View Full Version : problematic design requests
onionface
September 18th, 2008, 09:16 PM
over the years I've come across some strange design requests/briefs.
I'm not talking about the subject matter.
Designing a machine that skins live babies and and uses the scrotum skin to make coin purses for robots that live inside giant spiders under the ocean, well that's all fine, if the brief is clear about what the look should be.
I'm talking about wierd requests like >
eg: I was asked to design a mech once (reference was Mech warrior)
spent a long time designing mechs.
feedback was - too robotic, needs to look more like a man in a suit.
WTF? why reference mech warrior then.......any one else get some wierd design requests?
kev ferrara
September 18th, 2008, 09:54 PM
It probably needed to look more like a man in a suit because they wanted to merchandise the design for something like a power rangers television show. In which case the mech would look like a guy in a mech suite, dig?
Not such a weird request.
mr. m
September 18th, 2008, 10:01 PM
tell me about weird briefs dude!
what do you say for this heh:
`it should be something like the death star`
this is alright as I love master Ralph `s stuff, but we were talking about a public square like meeting place... so :wtf:
kennygeeze
September 19th, 2008, 03:37 AM
I was lectured when I was still in school by some guy who owned a T-shirt company. The client wanted me to E-mail the T-shirt guy vector art ... so I sent him an adobe illustrator file of the final artwork... .AI Days later I was brought into the office to come face to face with a very distraught looking client and t-shirt guy. He got very angry and said he needed 'vector art' (which is what I was pretty sure I had given him)

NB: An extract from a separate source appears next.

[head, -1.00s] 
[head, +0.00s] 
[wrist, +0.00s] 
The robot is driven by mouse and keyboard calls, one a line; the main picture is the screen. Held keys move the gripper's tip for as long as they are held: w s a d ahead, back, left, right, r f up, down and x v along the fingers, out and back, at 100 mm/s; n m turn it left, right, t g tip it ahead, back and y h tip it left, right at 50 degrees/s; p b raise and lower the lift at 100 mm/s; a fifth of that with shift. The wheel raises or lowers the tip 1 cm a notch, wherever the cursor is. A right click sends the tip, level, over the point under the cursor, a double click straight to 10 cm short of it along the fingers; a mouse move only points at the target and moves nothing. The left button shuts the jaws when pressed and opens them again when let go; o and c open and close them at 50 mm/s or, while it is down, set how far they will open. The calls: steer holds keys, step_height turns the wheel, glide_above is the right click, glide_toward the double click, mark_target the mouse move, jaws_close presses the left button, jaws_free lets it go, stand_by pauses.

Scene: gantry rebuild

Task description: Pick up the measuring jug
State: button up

Long story short he gave me a good 20-minute talk about how Corel Draw is the industry standard and how 'adobe illustrator' is 'a piece of shit.' and that if I was serious about being a designer I should go get a Mac, put corel draw on there, and not bother with 'adobe'.
Mirana
September 19th, 2008, 04:07 AM
`it should be something like the death star` [...] we were talking about a public square like meeting place...
I would definitely go to a public square if it looked like the DEATH STAR. That would be AWESOME. In the meantime, I guess there's Epcot?
if I was serious about being a designer I should go get a Mac, put corel draw on there, and not bother with 'adobe'.
How did you keep a straight face?
I had a client that was doing comics of classic children's stories. I got assigned a book I was very familiar with. It was traditionally a "girls" book with about 3 "action" sequences (more climactic, than action). The writer they set up cut ALL three of those scenes (too "scary" perhaps?) and wrote "comic" pages that would consist of 1-3 panels per TWO pages. Okay, cool...whatever they want.
A few days after they sent the script they told me that the publisher wanted a comic that was geared towards boys, with really dynamic, action-packed panels. Sure, that works with Robin Hood or Treasure Island. Not so much with Black Beauty. :nohope:
kennygeeze
September 19th, 2008, 04:31 AM
How did you keep a straight face?
I'm not sure if I did. These days I'd probably laugh ... but back then I remember being very worried that I'd have to locate a copy of corel draw and/or learn how to use it to complete the project. -- plus he was yelling at me in front of several teachers and an office bustling full of various students who I knew. I probably had a big frown on my face. :P
Black beauty though... hahaha, wow. Yeah, I wouldn't really think of that as an action-packed story for boys :P
I was asked to do some children's stuff a while ago as well. The client wanted it to be very 'politically correct' in that there would be an appropriate amount of characters in the illustrations to represent ancestry from each of earth's continents.
I remember getting my roughs back one day and either they forgot to remove their post-it notes from my pages or maybe they wanted me to see. There were lots of very non-'politically correct' terms used. One funny blurb was what seemed to be a brainstorming session between two of the people who were making the decisions. It was something about a 'ginger girl' interacting with an 'eskimo' girl, but then roughly scribbled out with ballpoint pen (although still readable)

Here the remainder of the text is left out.